Hararet’in notu: Hikmet Kıvılcımlı’nın Yol Genel Düşünceler kitabının 19 ile 23. sayfaları arasından alıntıdır.
Yoldaşlar, bir yola düşmüşüz, gidiyoruz. Bu proletaryanın devrim yoludur. Devrim yolu her şeyden önce siyaset yoludur. Ve siyaset yolu Marks’ın “büyük Rus bilim adamı ve eleştirmeni” saydığı Çernişevski’nin sözünü daima doğru çıkarır:
“Tarih yolu, Nevski caddesinin (Moskova’daki en büyük caddenin) yaya kaldırımı değildir. Tarihin yolu, durmaksızın kimi tozlu, kimi çamurlu alanlardan aşar, bataklıklardan, yarlardan ve uçurumlardan geçer. Toza boğulmaktan ve ayakkabılarını kirletmekten korkan kişi her türlü sosyal faaliyetten sakınsın.” Büyük dağ yolu, genel yol hazır. Bizden önce geçenler yolu açmışlar. Hatta yolun çevresini elektrikli ampullerle bezemişler. Ama biz lambayı yakmadan yürüyoruz. Karanlıktan ve kör dövüşünden kurtulmak için yolu görmeliyiz. Yolu görmek için lambaları yakmalıyız. Şimdiye dek göğüslerimizin içinde yanan birer kızıl kor taşıdık. Aynı ateşle kafalarımızı, önümüzü ardımızı ve uzak yolları aydınlatan birer fener, yol gösteren birer çıra gibi tutuşturmaya zorunluyuz.
Evet, yol bütünüyle açıktır. Bizden önce gelenler, proletaryanın siyasal mücadele yolunu, en ilkel başlangıcından muzaffer devrime kadar, sosyalizmin kuruluşuna kadar açmış bulunuyorlar.
Kuşku yok, biz de aynı yoldan yürüyoruz. Böyle yürümek tarihin maddeci gereğidir. Marks diyor ki: “Her ulus başka ulusların okuluna koyulabilir ve koyulmalıdır.” (K. Marks, Kapital, Önsöz)
Uluslar için doğru olan bu düstur, o uluslar içindeki ulus için, yani sosyal sınıflar için de doğrudur. Sınıfların politik savaşları, siyaset keşif kolları, yani partiler için de doğrudur.
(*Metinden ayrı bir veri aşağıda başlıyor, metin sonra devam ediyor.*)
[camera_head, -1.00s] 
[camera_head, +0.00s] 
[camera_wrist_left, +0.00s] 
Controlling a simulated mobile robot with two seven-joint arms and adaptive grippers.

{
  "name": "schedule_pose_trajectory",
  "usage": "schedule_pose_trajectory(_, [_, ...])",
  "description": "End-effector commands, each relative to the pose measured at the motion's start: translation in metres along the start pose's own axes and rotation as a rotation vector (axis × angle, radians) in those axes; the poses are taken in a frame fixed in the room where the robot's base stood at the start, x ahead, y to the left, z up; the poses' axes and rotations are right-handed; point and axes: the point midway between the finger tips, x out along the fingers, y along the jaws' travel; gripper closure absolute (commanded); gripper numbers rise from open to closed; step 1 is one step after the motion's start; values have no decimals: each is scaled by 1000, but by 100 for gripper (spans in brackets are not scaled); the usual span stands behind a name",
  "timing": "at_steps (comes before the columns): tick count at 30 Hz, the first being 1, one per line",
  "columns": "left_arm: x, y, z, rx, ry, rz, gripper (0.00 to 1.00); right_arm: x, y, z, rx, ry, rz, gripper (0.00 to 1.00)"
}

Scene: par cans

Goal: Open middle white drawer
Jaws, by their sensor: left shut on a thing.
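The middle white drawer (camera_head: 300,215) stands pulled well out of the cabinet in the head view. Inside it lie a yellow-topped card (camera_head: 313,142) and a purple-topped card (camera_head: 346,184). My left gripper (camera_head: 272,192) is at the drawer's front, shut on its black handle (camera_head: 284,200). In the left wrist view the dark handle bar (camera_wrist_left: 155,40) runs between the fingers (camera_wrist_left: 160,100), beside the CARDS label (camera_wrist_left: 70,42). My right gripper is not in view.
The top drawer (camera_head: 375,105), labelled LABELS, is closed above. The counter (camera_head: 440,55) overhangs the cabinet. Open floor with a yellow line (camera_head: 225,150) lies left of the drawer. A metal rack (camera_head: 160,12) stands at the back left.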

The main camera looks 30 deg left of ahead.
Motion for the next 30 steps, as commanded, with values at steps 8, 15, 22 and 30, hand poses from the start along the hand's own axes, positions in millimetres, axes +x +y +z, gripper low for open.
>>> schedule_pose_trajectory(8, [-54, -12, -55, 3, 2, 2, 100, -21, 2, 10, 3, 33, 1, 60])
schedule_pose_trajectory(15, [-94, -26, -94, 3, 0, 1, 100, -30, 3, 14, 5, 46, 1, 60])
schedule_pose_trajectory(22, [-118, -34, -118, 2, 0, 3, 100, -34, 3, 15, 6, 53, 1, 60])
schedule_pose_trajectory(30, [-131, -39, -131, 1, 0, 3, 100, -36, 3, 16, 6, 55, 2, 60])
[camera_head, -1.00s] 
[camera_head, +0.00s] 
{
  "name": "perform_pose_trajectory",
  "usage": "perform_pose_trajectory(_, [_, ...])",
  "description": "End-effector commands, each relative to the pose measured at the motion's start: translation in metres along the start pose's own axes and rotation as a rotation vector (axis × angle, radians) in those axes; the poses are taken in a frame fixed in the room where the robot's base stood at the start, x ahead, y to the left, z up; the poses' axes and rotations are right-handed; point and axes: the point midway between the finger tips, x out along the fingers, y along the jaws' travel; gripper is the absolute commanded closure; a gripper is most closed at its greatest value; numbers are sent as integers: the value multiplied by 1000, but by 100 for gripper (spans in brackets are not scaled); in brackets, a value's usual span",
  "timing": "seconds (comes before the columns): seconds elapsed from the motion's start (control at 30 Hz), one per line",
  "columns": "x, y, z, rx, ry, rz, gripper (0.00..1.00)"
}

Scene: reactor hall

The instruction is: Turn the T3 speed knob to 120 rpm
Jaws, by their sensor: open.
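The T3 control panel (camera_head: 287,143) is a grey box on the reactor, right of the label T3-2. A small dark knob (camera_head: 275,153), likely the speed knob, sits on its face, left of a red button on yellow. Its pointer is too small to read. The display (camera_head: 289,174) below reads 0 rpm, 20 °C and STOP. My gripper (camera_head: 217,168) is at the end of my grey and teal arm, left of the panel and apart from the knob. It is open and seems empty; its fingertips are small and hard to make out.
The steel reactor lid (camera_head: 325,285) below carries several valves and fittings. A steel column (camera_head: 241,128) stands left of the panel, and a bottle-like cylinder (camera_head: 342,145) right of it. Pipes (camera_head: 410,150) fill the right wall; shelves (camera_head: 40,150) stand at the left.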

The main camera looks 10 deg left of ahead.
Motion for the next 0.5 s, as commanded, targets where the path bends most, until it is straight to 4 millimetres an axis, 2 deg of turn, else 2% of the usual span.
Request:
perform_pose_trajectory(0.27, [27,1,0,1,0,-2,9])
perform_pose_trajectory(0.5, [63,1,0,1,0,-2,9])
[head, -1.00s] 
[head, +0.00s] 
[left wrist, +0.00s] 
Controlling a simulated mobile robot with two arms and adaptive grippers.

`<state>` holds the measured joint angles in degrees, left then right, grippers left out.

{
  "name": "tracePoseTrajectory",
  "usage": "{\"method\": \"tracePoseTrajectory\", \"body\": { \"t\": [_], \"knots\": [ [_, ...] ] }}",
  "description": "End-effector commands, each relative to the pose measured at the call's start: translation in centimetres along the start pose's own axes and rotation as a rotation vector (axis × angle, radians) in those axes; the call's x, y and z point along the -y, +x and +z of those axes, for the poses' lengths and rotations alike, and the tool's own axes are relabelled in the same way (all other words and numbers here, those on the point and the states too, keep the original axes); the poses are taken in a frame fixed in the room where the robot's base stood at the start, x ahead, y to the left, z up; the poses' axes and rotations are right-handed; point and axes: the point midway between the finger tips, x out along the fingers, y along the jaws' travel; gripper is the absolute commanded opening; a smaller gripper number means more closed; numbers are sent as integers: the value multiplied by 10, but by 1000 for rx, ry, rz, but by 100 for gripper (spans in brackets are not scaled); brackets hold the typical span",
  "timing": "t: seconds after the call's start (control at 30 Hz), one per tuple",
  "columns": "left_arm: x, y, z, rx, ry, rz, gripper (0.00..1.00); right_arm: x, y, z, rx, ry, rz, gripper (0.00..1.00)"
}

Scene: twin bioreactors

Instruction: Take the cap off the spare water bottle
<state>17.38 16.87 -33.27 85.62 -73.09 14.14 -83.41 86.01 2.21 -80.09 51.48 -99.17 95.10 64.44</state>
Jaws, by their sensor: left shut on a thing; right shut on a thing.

Marks’ın öz devamı ve ortodoks geliştiricisi de, aynı gerçeği daha açık, daha elle tutulur ve daha somut, daha gelişmiş biçimiyle bir daha tekrarlıyor:
“Deneyimler gösterdi ki, proletarya devriminin temel bazı sorunlarında bütün ülkeler kaçınılmaz bir biçimde Rusya’nın geçtiği yerlerden geçeceklerdir.” (Lenin, Sol Komünizm…, s.20)
Yolumuz Marksizm-Leninizmdir. Bu yolda sosyalizmin birinci aşamasına kadar söylenebilecek olan her şeyin ana hatları genellikle sözden işe geçmiş ve gerçekleşmiş bulunuyor.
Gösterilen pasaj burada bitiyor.